Effectiveness of hydrogen enrichment strategy for Wankel engines in unmanned aerial vehicle applications at various altitudes


Kucuk M., Sener R., SÜRMEN A.

International Journal of Hydrogen Energy, vol.52, pp.1534-1549, 2024 (SCI-Expanded) identifier identifier

  • Publication Type: Article / Article
  • Volume: 52
  • Publication Date: 2024
  • Doi Number: 10.1016/j.ijhydene.2023.08.304
  • Journal Name: International Journal of Hydrogen Energy
  • Journal Indexes: Science Citation Index Expanded (SCI-EXPANDED), Scopus, Academic Search Premier, PASCAL, Artic & Antarctic Regions, Chemical Abstracts Core, Chimica, Communication Abstracts, Compendex, Environment Index, INSPEC
  • Page Numbers: pp.1534-1549
  • Keywords: CFD, Combustion, High altitude, Hydrogen enrichment, Rotary engine, UAV
  • Bursa Uludag University Affiliated: Yes

Abstract

This study investigates the effectiveness of the hydrogen-enrichment strategy on a Wankel engine for unmanned aerial vehicles (UAVs).

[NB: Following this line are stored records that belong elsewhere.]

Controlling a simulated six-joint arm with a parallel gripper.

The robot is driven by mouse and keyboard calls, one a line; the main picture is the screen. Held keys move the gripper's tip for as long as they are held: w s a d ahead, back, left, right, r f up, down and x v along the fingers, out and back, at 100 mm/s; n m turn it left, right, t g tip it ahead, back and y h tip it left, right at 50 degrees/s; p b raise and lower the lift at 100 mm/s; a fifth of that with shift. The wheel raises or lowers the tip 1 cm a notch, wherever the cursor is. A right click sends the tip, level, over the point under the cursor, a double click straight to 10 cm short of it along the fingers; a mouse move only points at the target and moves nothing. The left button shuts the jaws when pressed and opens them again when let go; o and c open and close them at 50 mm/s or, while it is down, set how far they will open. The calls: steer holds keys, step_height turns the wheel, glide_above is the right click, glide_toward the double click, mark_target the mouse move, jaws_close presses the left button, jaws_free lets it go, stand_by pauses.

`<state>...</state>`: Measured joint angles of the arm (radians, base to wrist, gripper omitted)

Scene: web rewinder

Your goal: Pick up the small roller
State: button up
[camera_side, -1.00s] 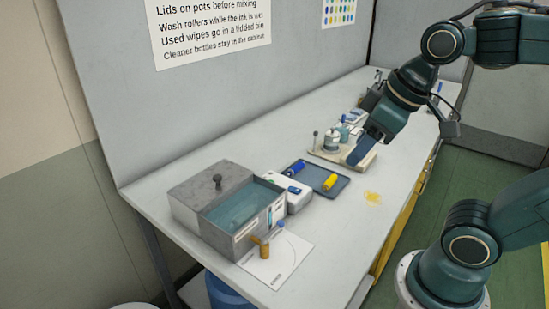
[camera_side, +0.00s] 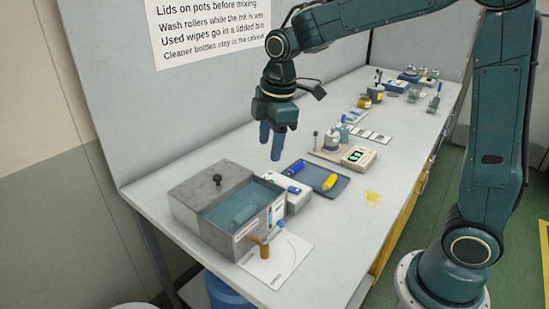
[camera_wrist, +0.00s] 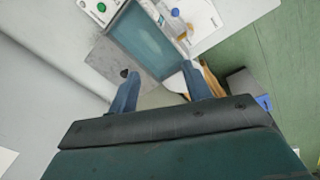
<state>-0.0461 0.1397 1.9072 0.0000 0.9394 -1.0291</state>
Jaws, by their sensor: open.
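One is a yellow piece (camera_side: 329,182) and one is a blue piece (camera_side: 296,167) at the tray's left end. My gripper (camera_side: 270,148) points down with its blue fingers apart and empty, in the air above and behind the tray's left side in the side view. The wrist view shows the open fingers (camera_wrist: 162,82) with the grey tank (camera_wrist: 108,62) beyond them. The tray is not clearly visible there.
The tank (camera_side: 197,205) has a knobbed lid and an open bath (camera_side: 235,208). The bench right of the tray is mostly clear.

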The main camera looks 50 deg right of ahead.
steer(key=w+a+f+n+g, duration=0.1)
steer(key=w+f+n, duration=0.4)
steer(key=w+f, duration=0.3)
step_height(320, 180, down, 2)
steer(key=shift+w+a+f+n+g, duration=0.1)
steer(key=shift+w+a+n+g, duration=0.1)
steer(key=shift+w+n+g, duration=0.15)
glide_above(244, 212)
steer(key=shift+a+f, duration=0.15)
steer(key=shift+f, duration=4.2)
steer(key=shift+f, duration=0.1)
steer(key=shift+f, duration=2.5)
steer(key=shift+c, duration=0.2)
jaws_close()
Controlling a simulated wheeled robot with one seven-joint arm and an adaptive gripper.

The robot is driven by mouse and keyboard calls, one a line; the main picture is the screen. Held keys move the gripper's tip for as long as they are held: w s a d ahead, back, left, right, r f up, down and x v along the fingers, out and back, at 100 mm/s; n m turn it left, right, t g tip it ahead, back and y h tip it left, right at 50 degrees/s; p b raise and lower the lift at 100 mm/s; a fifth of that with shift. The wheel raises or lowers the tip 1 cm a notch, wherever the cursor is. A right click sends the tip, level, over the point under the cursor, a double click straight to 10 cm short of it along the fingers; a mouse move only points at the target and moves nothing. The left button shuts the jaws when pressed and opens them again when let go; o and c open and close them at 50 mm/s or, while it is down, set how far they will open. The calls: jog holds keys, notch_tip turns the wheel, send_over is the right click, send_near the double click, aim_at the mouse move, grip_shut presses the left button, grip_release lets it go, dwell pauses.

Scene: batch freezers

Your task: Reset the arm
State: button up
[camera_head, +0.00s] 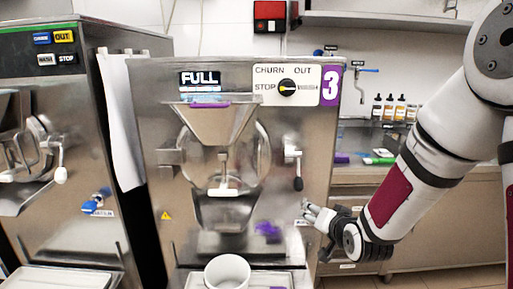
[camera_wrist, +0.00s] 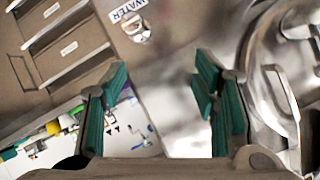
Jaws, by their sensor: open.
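My gripper (camera_head: 315,212) is in front of the lower right of the batch freezer (camera_head: 229,160) marked 3, near its right edge. In the wrist view my gripper (camera_wrist: 160,100) is open, with green-padded fingers apart and nothing between them. A metal fitting (camera_wrist: 137,30) with a WATER label lies beyond the fingertips. My arm reaches in from the right of the head view.
A white container (camera_head: 228,272) stands on the tray below the freezer. Another freezer (camera_head: 50,165) stands at left. At right is a counter (camera_head: 440,175) with drawers and several bottles (camera_head: 395,108). A black-tipped lever (camera_head: 297,170) projects from the freezer front.

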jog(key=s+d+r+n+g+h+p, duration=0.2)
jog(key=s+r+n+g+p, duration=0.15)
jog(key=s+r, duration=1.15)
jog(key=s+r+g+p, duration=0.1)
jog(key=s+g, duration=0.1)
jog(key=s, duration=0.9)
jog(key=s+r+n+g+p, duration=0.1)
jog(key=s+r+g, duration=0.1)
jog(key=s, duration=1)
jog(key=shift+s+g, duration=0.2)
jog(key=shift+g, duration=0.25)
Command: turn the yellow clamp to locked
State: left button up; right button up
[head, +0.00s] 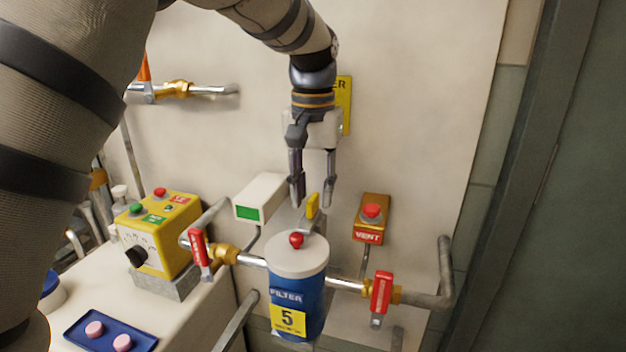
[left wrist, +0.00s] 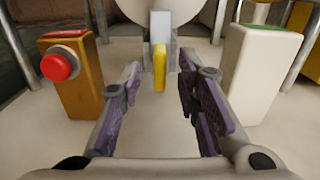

The primary motivation behind this study is to contribute to the Wankel-type rotary engine designs by revealing the influences of the hydrogen enrichment method on the Wankel engine performance at various altitudes. To achieve these objectives, CFD simulations were conducted by applying a hydrogen enrichment method to a neat gasoline Wankel engine model at sea level, 5000 ft and 15,000 ft altitudes. The hydrogen energy fraction at the intake was gradually increased from 0% to 10%. The decrease in ambient air temperature, pressure, density, and insufficient fresh charge with the increase in altitude leads to the reduced reference chamber temperature and pressure of the Wankel engine. Thus, the combustion worsens, the heat release rate (HRR) and performance decrease, also emissions deteriorate in these colder operating conditions. On the other hand, the unique physicochemical properties of hydrogen such as wide flammability limits, high homogeneity, relatively small quenching distance and high flame speed allow hydrogen-enriched mixture flames to propagate toward the narrower gaps in the combustion chamber and make up for some drawbacks of Wankel engines. As a result, flame propagation is accelerated and fuel burning rate, peak pressure and temperature values in the reference chamber are increased by hydrogen addition. For the cases at sea level with 5% and 10% hydrogen energy fraction, IMEP is increased by 6.59%, 8.50%, and the indicated power is increased by 35.51% and 52.47%. In the cases with the same energy fraction at 15,000 ft, IMEP is increased by 26.61% and 48.75%, and the indicated power is reduced by 26.61% and 48.75%, respectively. It has been proven that a small amount of hydrogen by energy fraction improves combustion efficiency and performance. The findings show that hydrogen has excellent compatibility with Wankel engines and hydrogen enrichment is a very practical concept for the improvement of the performance of these engines for UAVs. Thus, Wankel engines, which are already a very favorable power source for UAVs, become even more favorable by the hydrogen-blending strategy.